Morning. I have just finished my first reading of Isaac Newton Akah’s “Women We Know”, and I am on my chair, seat reclined, gazing up at the ceiling.
Who would have thought that within these pages would be a wealth of storytelling so masterfully delivered? Who would have guessed that behind the bland title would be the stories of six powerful women, each compelling and intense, and yet as uniquely different as they are all equally excellent?
I am enthralled by the story of Onome and Priscilla, two victims of situations and circumstances that kill women daily, victims of a system that fails horribly to acknowledge females as people. I see women who, though married, remain insecure and worried, simply because they have no male child. I look out the window at children going to school, and I wonder which of them is an Ijeoma, a misfit who is ostracized for being different, victimized for refusal to acquiesce to the request of a teacher, family friend, neighbor, boss, or colleague. An Ijeoma who is, to their predatory eyes, merely a vagina with legs and hands, something sub-human, with no feelings worth considering.
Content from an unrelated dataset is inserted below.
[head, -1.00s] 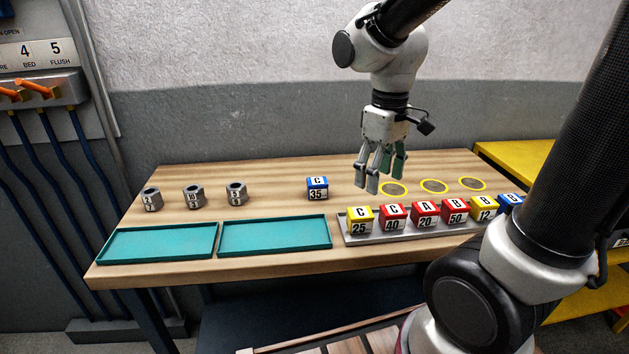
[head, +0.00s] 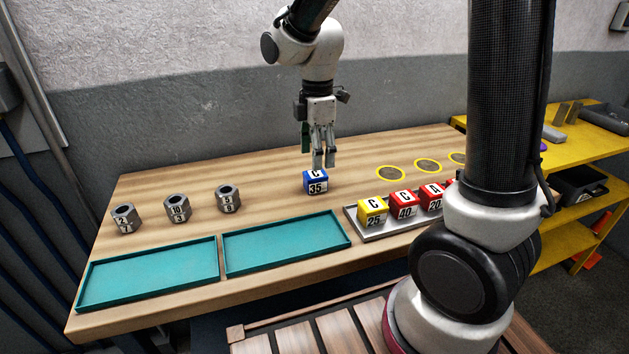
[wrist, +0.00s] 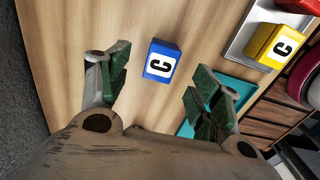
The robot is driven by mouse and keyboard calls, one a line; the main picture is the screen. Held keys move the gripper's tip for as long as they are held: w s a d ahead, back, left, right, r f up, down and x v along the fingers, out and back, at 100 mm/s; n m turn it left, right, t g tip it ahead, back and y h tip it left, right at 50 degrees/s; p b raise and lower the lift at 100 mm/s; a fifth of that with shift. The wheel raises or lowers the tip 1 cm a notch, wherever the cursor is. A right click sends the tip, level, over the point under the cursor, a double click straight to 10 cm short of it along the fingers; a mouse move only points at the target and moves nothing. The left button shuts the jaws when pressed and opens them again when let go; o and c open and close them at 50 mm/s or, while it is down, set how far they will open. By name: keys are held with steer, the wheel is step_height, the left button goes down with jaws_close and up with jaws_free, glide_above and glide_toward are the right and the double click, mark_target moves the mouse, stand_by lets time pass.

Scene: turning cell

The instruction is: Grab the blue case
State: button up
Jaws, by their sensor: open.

I look left and right, and I feel a kinship with Jumoke, a writer and content creator who is broke and at her wits end, until her repeated posts on social media yield some unexpected fruit. I think of the vast crop of people plying their talent on social media, uncaring about audiences, content only to hope, to pray, to dream that someday something comes of this passion for the arts that unemployment has driven them to find, because dreams come true for those who hope and to live without hope, one may as well be dead.
I think of Isabelia, finder and loser of treasures, and of her beloved husband, and the snake he called a friend, and I shake my head. I remember the schemes and machinations of people I know, planning to “mess up” so and so girl, because “she be like who go get pride well-well”, and I realize that I myself have been quick and unfair in my judging and assessment of women. I think of the danger in the singularity of stories peddled about womanhood, women, and the female mind, and I pray to god, any god, every god, that society is kind to my daughters.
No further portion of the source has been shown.